If Strayed, whoever will deliver her to Mr George Thompson, Potovens, the Owner, shall be handsomely Rewarded for their trouble, or if Stolen, whoever will give such information as will lead to the Apprehension of the Offenders or Offenders, shall, upon Conviction, receive the above Reward, on Application to Mr George Thompson, Potovens: or to Mr Joshua Ellis, Police Officer, Wakefield.

Wakefield, October 27th 1832.

With such a vivid description of the horse, it wasn’t long before the miscreants were apprehended.
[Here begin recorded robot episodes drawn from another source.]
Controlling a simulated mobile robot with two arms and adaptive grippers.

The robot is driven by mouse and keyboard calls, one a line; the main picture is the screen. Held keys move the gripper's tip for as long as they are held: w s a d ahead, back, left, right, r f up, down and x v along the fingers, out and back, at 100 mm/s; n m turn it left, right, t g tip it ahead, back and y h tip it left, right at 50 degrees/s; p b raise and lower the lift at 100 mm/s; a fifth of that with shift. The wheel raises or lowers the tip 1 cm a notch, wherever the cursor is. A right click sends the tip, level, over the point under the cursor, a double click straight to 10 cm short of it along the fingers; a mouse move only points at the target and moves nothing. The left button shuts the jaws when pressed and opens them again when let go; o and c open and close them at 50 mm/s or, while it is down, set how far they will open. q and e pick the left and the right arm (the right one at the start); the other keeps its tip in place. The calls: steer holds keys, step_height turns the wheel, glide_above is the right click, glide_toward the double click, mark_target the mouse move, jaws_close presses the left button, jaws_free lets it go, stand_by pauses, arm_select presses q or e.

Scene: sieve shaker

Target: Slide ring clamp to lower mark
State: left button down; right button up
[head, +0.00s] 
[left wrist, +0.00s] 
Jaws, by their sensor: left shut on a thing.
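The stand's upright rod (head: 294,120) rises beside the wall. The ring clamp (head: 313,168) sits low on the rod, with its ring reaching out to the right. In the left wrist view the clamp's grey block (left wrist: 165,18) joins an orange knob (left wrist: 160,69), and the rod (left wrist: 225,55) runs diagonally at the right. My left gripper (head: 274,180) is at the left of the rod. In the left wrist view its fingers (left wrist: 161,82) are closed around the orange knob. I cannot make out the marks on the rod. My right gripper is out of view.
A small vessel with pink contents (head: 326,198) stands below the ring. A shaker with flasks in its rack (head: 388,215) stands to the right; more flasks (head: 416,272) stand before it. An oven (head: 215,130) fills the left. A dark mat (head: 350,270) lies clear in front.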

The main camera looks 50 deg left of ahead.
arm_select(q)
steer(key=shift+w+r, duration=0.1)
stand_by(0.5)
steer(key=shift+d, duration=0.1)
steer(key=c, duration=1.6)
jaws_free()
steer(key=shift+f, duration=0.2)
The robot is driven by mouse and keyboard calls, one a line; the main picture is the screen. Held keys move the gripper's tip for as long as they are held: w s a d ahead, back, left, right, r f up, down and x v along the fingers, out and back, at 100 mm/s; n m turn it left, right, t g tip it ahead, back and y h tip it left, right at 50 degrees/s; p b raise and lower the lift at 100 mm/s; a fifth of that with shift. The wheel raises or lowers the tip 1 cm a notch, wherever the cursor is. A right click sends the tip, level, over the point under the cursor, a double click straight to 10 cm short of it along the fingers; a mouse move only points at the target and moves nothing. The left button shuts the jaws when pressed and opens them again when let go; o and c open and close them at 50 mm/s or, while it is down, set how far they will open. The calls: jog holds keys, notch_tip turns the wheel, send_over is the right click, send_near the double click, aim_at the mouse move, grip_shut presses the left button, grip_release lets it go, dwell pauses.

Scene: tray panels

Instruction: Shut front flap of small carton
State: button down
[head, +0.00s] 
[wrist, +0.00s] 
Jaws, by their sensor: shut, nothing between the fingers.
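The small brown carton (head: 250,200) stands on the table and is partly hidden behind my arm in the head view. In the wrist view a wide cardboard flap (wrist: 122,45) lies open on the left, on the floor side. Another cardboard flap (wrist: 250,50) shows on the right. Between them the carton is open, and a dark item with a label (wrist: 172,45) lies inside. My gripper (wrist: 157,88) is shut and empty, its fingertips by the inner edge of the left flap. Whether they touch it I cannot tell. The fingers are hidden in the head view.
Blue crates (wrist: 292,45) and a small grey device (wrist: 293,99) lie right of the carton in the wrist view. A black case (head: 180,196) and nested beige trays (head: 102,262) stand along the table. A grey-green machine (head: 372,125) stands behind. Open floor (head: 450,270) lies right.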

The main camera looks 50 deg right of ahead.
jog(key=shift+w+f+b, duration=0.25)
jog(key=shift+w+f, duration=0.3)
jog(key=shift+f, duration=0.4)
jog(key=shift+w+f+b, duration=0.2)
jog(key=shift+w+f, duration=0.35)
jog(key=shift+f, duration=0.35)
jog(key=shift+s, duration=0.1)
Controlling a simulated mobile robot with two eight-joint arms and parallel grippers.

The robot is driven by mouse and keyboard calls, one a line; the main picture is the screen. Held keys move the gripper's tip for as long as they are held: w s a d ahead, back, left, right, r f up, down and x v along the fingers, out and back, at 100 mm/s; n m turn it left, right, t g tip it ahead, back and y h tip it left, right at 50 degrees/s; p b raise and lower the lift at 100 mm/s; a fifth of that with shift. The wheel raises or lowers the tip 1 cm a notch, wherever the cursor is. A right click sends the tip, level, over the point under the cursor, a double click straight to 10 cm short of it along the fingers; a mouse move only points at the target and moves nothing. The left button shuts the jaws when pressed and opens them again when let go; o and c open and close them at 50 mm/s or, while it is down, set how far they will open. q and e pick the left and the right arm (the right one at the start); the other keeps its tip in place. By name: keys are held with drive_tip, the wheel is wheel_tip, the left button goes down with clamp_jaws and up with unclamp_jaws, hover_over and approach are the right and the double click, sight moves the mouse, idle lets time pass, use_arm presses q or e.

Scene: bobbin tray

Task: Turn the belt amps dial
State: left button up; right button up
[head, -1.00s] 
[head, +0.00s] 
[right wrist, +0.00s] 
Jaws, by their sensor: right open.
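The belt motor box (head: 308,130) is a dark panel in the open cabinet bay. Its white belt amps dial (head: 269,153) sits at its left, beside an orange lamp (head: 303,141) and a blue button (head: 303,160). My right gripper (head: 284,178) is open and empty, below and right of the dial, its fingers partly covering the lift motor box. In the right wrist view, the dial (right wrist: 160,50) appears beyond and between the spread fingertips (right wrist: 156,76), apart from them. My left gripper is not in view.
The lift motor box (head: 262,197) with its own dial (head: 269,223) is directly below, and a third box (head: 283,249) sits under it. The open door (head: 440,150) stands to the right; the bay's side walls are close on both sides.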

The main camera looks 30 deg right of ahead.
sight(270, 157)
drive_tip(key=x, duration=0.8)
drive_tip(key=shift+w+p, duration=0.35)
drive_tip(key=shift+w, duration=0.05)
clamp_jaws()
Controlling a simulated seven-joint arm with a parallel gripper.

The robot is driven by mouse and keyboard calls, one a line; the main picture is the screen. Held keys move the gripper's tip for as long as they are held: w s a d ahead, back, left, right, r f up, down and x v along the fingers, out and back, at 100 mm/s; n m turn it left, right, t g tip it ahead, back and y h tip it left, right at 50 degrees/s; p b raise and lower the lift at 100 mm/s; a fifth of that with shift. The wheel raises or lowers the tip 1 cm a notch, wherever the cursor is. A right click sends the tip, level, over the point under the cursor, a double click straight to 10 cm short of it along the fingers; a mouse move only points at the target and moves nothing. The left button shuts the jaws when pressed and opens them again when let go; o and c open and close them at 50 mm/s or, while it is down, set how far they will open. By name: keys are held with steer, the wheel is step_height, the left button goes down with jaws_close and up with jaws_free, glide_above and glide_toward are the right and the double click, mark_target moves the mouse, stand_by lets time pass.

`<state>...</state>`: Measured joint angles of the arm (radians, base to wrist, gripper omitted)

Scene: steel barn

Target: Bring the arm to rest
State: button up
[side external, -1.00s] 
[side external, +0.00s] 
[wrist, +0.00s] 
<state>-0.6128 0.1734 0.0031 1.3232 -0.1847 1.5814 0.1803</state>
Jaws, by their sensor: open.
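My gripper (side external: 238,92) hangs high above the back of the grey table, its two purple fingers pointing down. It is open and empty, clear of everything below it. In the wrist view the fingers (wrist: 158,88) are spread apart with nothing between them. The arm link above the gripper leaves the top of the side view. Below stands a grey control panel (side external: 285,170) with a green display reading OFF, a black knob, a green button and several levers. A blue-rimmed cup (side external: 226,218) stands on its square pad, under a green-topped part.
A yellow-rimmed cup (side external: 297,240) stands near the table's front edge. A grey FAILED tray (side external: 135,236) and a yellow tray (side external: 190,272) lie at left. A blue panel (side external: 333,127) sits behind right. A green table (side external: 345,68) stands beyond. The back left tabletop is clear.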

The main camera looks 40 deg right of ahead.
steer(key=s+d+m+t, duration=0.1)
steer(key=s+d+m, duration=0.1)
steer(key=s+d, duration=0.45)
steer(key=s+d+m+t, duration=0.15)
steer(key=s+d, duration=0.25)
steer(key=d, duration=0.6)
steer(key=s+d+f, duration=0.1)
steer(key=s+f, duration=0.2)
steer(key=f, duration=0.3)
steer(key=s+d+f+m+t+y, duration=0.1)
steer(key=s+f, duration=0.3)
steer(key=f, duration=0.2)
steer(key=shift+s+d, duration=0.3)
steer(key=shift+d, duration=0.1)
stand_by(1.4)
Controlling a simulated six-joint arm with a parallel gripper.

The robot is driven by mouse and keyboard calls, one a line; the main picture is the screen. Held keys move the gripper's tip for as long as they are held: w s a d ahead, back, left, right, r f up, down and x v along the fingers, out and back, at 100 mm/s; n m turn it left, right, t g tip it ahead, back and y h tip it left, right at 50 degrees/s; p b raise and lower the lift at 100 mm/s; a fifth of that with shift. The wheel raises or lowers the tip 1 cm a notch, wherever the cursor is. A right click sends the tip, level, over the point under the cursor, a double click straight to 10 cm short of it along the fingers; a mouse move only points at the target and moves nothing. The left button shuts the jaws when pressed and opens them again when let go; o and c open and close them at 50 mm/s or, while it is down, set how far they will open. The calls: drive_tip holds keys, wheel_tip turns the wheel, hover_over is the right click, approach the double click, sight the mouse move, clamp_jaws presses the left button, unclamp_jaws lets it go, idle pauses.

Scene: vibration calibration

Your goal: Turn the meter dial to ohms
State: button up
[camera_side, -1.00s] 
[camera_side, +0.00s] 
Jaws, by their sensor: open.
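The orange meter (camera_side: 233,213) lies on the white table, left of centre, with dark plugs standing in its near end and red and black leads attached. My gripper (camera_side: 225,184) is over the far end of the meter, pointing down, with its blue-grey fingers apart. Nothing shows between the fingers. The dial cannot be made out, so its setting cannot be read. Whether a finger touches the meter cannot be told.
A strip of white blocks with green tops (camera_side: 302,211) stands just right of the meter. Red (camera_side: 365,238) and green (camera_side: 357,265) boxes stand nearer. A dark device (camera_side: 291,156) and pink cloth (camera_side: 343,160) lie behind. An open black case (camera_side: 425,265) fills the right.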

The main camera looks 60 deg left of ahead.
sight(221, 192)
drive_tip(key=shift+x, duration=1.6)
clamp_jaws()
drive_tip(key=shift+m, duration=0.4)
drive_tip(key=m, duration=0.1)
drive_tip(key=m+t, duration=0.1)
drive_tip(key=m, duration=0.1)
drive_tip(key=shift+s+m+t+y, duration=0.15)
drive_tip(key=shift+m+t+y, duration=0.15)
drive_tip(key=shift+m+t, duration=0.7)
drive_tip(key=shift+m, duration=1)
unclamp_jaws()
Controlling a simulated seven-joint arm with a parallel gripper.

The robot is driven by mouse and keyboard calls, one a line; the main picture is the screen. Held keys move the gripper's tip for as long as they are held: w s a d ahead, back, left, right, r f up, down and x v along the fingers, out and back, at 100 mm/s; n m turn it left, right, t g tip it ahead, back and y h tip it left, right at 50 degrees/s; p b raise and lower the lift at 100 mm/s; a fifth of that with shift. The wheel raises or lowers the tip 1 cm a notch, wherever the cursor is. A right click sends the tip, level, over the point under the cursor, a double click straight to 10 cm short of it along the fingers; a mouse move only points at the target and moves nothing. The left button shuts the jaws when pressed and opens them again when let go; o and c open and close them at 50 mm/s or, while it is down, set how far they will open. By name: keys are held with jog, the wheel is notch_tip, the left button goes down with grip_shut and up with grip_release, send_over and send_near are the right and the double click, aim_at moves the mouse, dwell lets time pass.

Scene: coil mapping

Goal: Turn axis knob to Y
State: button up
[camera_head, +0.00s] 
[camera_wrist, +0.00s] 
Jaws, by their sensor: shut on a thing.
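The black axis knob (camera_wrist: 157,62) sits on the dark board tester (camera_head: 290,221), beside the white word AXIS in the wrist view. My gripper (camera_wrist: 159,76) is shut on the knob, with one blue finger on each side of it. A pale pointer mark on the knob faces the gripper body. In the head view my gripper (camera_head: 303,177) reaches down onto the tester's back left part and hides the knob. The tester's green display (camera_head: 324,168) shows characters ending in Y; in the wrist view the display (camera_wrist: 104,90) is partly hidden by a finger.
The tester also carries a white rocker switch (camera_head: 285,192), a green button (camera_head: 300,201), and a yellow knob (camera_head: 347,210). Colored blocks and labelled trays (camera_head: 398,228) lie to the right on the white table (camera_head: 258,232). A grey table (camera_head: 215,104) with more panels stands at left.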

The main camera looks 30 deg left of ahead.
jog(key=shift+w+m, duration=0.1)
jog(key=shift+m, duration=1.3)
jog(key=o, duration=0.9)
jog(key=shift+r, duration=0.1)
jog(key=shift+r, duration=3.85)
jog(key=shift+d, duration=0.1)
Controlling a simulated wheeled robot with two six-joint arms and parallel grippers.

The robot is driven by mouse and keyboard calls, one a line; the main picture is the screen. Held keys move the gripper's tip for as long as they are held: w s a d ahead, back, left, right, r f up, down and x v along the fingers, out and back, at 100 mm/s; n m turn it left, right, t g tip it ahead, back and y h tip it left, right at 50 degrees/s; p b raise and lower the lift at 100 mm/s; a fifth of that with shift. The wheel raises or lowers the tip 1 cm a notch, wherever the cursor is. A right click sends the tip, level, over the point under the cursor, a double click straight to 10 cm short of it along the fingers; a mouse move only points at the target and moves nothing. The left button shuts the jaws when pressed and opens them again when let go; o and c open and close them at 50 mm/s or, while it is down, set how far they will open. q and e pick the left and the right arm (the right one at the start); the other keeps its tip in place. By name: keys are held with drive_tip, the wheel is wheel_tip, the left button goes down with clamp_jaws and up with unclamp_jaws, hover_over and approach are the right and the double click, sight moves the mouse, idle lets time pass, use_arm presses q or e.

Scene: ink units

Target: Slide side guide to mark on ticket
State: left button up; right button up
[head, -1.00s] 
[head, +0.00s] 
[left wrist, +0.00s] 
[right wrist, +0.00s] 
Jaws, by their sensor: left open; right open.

Two labourers from Halifax – Yeoman Morton (34) and William Smith (39) – were arrested and brought to trial on 6 March, the following year at the Yorkshire Spring Assizes, York.

Leeds Mercury
Saturday 9 March 1833

HORSE STEALING AT POTOVENS

YEOMAN MORTON, who pleaded guilty, and WM SMITH were charged with having stolen a Horse on the 26th October last, the property of George Thompson, of Potovens near Wakefield. Mr Dundas stated the case on the part of the prosecution and Mr Cottingham appeared for the prisoner. It appeared that the horse was left safe on the 25th Oct. and that on the following morning it was gone. The prisoners sold the horse under the pretence of its belonging to the sister of Yeoman Morton, to a person at Holmfirth, from whom it was afterwards taken to Glossop Hall, in Lancashire, where it was owned by the prosecutor. The Jury returned a verdict of guilty. Transported for Life.

The men were transported to Australia on the ship Heroine, arriving at New South Wales in September 1833. A harsh sentence perhaps, but the case reported in the newspaper column above Morton and Smith’s is even more severe. William Moorhouse of Bradford is sentenced to death for stealing a gold watch and snuff box.